'By Sorrows River' continues the story of the Berrybender safari into the dark plains and deserts of 1833 America! The Berrybenders are a ragged group at this point in their exploration, having had many disasters by accident and Indian fights. However, nothing deters the alcoholic Lord Berrybender from his desire to shoot every animal which crosses his path, not the deaths of kith and kin, not the unsuitable marriage of his daughter, Lady Tasmin, to an uncouth mountain man, Jim 'Sin Killer' Snow, not the births of babies to his daughter and his mistress.
Tasmin is a force of nature - strong, willful, tempestuous. As the book opens, she is very angry with her husband. He once again has disappeared into the Wild scouting with Kit Carson, unable to tolerate the claustrophobia of living within a trading post or camp. Their baby is healthy, but Monty already is having accidents exploring around the horses.

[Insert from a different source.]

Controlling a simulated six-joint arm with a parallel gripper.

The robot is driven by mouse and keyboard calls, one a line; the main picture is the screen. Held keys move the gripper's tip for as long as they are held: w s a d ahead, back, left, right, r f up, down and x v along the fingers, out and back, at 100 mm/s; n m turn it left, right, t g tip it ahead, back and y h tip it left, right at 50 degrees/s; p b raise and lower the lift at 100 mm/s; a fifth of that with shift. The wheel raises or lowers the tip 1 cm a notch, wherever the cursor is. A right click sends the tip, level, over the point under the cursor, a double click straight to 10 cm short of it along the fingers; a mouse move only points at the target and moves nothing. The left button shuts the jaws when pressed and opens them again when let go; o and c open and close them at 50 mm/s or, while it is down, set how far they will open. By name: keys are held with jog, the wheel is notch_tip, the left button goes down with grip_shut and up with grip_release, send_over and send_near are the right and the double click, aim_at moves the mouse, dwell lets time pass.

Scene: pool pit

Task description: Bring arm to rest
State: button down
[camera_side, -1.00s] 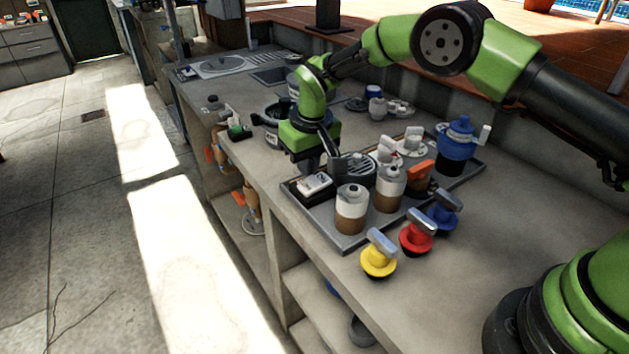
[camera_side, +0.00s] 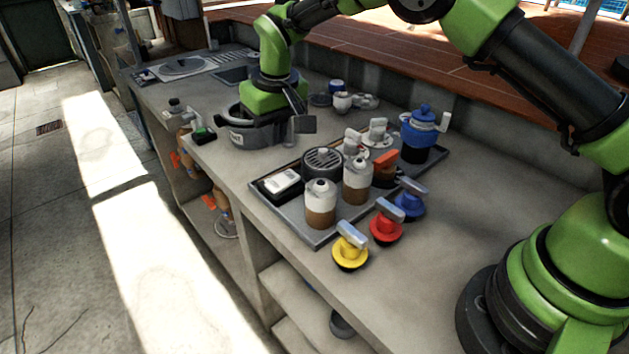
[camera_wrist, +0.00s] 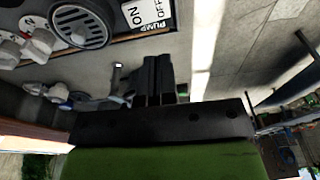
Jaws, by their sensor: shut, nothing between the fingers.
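My green arm reaches over the counter in the side view, with its wrist bent downward.
The tray (camera_side: 318,240) holds bottles, a round strainer (camera_side: 322,160), an ON/OFF pump switch (camera_wrist: 147,14) and a blue-topped pot (camera_side: 420,134). Yellow (camera_side: 350,251), red (camera_side: 386,227) and blue (camera_side: 409,205) valves stand along its near side. The right counter is clear.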

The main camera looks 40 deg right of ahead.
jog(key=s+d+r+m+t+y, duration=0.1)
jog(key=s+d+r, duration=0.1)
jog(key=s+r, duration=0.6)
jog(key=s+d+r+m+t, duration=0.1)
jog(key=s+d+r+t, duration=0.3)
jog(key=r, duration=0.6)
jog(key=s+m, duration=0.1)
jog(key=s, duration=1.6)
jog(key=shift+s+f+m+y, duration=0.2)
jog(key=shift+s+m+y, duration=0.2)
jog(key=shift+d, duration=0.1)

Emotions are high among the women. Tasmin's sisters, traumatized Bess, teenager Mary, and even 4-year-old Kate (formerly Ten), are falling in love with the tough hunters, handsome Indians, and adventure-seeking aristocratic men they see every day. Tasmin has needs she cannot control, so one of the more attractive men about her, Pomp Charbonneau (Sacagawea's son), has more than caught her eye - she has fallen in love with him. Everyone in camp knows, but since almost all of the women who have been traveling with the family have been playing musical chairs in their love lives, no one cares. Only Snow is clueless. The other women are paired up with various men - at least, as long as the gentlemen haven't yet been killed in an Indian fight - so the dramas of Tasmin are only larger than life because of her beauty and spirit..
Despite the deaths of most of the people who the Berrybenders had hired to accompany them on their journey from the Missouri, where they had abandoned their rented boat, to the Yellowstone River, where they had met a variety of fascinating mountain men, and to where they were now currently camped in the Valley of Chickens where a fur-trading meeting had taken place, none of the family had been homesick to date. But now, even though they were on the last leg of their trip - to visit Santa Fe - inexplicably homesickness has suddenly struck many of the characters. However, the call of the Wild West, the daily challenges and excitements of their trek, and the fascinating characters who continually rotate in and out of their journey are still drawing the family onward to see more. But perhaps the fact that to get to Santa Fe means crossing a desert without water would have caused them to stop if they had only known it. The 'Sin Killer', never a very talkative man, neglects to inform them they will have to ration water until only after they have entered the desert...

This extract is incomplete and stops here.